▶ Task:
Count every line in the entries that contains "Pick". Report that count alone.

▶ Listing:
* start *
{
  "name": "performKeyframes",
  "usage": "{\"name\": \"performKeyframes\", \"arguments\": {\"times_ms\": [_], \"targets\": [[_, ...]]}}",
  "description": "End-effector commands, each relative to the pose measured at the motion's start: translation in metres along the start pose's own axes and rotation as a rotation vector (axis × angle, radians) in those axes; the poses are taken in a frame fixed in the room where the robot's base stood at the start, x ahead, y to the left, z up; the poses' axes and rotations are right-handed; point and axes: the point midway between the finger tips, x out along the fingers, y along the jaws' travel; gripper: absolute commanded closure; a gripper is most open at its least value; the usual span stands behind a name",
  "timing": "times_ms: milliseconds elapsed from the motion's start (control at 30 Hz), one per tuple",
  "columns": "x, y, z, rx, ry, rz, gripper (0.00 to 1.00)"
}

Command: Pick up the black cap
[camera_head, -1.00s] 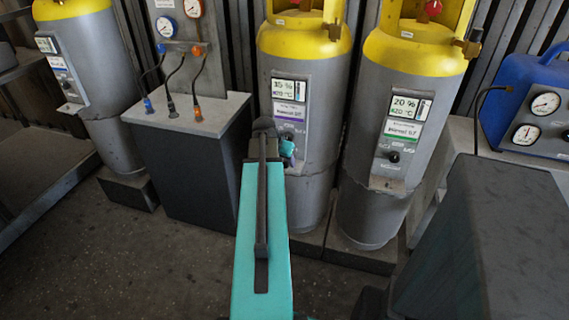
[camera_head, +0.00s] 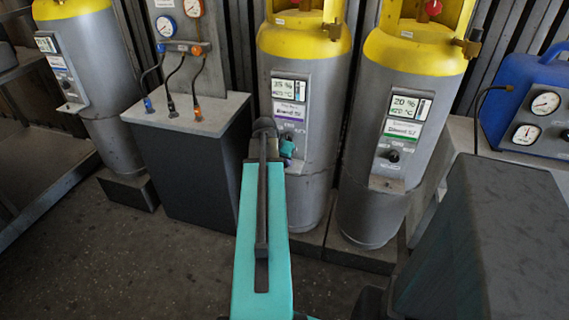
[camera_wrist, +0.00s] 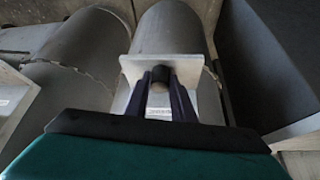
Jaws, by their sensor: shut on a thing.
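The black cap (camera_wrist: 160,74) is a small dark round piece at the front of a pale panel plate (camera_wrist: 132,68) in the wrist view. My gripper (camera_wrist: 160,80) has its two dark blue fingers on either side of the cap and is shut on it. A paler, brownish round part shows just below the cap between the fingers. In the head view my teal arm reaches to the panel of the middle grey cylinder (camera_head: 305,100) with a yellow top.
The right cylinder (camera_head: 410,80) has a similar panel with a black knob (camera_head: 393,156). A grey cabinet (camera_head: 195,165) with gauges and hoses stands left. A blue gauge case (camera_head: 530,105) sits on a bench at right. Open floor (camera_head: 150,260) lies at lower left.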

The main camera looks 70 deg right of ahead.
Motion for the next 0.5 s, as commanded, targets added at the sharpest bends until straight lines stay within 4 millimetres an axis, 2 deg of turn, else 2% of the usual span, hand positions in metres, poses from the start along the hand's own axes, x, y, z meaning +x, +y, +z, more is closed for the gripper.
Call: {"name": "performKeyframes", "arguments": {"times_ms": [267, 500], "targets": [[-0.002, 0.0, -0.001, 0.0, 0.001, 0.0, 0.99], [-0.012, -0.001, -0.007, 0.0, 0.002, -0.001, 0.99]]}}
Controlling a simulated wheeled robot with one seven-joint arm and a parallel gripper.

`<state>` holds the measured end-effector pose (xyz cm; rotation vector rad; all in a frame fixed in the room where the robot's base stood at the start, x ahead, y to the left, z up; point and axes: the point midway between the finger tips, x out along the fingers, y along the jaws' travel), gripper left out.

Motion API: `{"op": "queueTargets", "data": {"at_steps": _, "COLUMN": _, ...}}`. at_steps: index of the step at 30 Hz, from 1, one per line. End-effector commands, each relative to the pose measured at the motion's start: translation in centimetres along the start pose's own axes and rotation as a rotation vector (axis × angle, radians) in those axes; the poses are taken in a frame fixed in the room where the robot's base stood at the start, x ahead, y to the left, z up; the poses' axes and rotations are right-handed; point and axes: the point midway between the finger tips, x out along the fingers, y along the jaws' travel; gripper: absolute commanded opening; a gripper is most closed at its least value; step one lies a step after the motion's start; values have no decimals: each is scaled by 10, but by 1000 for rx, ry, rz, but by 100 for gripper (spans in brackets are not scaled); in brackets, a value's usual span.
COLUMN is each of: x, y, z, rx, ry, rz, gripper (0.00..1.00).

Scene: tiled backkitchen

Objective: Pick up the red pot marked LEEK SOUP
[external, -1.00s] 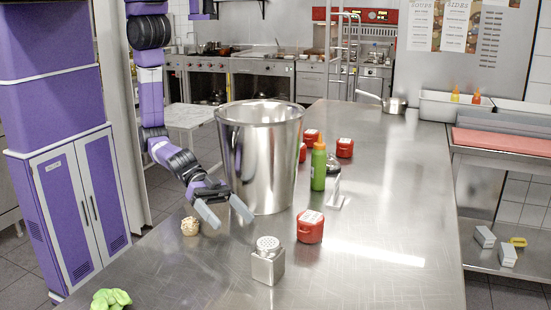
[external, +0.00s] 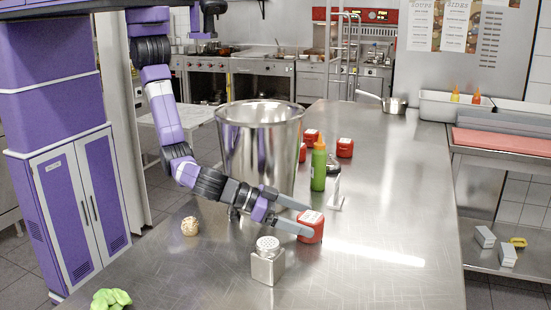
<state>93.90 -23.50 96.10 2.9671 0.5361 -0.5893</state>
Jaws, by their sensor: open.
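Several red pots with white labels stand on the steel counter (external: 380,250); the lettering is too small to read. The nearest red pot (external: 312,229) stands right of the shaker. Others are a red pot (external: 345,148) at the back right, a red pot (external: 311,136) at the back, and one partly hidden red pot (external: 302,153) beside the big steel bucket (external: 258,130). My gripper (external: 311,220) is open and low at the nearest pot, its fingers pointing right. One finger is on the far side, one on the near side. I cannot tell whether they touch it.
A green bottle (external: 318,170) and a small stand (external: 336,197) are just behind the nearest pot. A metal shaker (external: 268,262) is close in front of my gripper. A beige lump (external: 190,226) and green leaves (external: 111,298) lie left. The counter's right side is clear.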

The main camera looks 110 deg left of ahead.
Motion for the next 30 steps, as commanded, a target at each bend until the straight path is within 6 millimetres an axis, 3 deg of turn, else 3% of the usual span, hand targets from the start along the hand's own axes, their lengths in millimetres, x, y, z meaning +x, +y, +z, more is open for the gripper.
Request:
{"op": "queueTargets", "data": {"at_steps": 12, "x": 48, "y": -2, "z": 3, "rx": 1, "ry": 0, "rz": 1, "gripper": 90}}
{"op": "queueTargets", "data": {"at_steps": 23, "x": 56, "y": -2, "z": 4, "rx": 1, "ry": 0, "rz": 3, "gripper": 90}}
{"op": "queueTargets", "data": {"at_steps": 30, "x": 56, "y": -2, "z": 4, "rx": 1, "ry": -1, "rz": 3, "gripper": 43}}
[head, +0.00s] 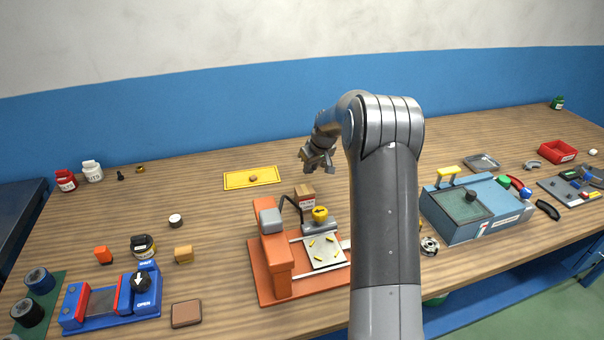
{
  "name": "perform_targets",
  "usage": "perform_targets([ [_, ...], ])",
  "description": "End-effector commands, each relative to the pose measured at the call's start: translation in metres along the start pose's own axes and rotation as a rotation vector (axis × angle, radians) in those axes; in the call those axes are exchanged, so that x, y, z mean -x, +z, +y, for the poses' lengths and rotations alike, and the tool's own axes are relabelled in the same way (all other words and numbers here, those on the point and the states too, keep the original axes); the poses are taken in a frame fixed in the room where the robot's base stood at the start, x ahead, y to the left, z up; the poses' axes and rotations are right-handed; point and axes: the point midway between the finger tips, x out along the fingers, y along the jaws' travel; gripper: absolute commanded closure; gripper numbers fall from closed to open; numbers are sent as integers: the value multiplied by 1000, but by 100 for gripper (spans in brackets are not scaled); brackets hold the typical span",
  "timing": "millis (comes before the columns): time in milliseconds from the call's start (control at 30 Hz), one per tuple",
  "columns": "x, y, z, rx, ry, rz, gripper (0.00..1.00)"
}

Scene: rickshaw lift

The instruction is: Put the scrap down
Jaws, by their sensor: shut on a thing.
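My gripper (318,168) is above the back middle of the bench, pointing down. It is shut on a small thing, taken to be the scrap; its shape is too small and hidden by the fingers to make out. A flat yellow tray (235,181) lies on the bench to the left of my gripper, with a small brown lump (253,179) on it. A small cardboard box (305,197) with a red and white label stands below and in front of my gripper.
An orange press-like machine (275,262) with a metal plate stands in front. A blue vise (112,297) is at front left and a blue-grey machine (478,208) at right. A red bin (557,152) sits far right. The wooden bench (210,217) is clear around the yellow tray.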

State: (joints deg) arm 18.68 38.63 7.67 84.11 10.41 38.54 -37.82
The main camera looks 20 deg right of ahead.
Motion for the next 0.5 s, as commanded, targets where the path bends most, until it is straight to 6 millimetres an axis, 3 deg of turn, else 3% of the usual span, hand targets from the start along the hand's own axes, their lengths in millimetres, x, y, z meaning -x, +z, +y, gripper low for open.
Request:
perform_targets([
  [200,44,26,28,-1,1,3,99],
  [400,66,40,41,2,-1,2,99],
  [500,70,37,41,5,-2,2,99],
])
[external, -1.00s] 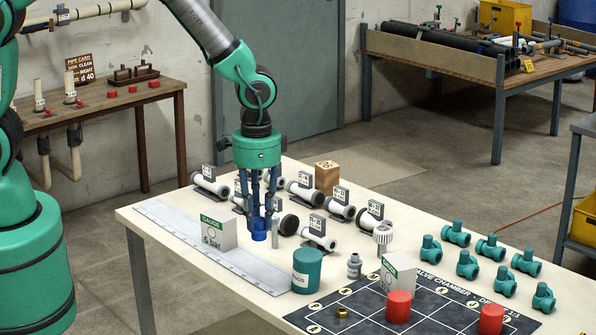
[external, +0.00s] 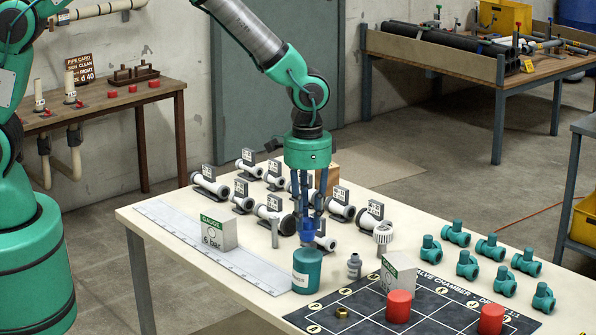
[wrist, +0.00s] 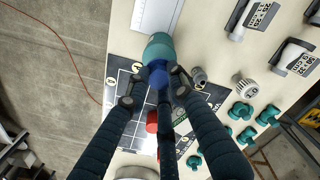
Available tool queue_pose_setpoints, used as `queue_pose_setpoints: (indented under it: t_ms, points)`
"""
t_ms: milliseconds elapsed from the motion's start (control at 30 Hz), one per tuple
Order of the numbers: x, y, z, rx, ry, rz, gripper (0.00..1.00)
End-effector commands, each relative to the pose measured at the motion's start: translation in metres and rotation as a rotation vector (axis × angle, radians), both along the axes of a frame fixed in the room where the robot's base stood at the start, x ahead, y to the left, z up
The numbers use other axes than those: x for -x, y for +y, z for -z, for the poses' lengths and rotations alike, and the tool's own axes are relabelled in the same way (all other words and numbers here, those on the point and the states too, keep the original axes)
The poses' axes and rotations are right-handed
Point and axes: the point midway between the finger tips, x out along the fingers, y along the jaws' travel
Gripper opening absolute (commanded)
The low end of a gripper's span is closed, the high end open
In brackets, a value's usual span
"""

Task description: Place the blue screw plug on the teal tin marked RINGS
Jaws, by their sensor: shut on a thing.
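The blue screw plug (external: 308,230) is between the fingers of my gripper (external: 314,238), which is shut on it. In the external view the plug is just above the rim of the teal tin (external: 307,275); whether it touches the tin I cannot tell. The tin stands upright on the table and has a pale label, too small to read fully. In the wrist view the plug (wrist: 157,77) overlaps the near edge of the tin (wrist: 158,48), with my fingers around it.
A grey fitting (external: 354,266) stands close to the tin's right. A white ruler strip (external: 215,250) and a gauge box (external: 219,232) lie to the left. The dark valve chamber mat (external: 365,318) with red caps is in front. Labelled white pipe pieces (external: 270,210) stand behind.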

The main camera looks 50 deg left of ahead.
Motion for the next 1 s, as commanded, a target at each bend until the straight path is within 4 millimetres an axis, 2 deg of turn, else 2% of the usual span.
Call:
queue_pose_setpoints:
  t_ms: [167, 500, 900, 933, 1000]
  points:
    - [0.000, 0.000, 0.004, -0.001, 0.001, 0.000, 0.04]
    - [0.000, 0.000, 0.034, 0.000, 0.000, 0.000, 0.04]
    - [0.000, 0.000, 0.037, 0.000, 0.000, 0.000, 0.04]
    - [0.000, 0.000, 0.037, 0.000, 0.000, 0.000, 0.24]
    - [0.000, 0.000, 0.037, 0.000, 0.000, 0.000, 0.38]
* end *
▶ Answer to the task:
2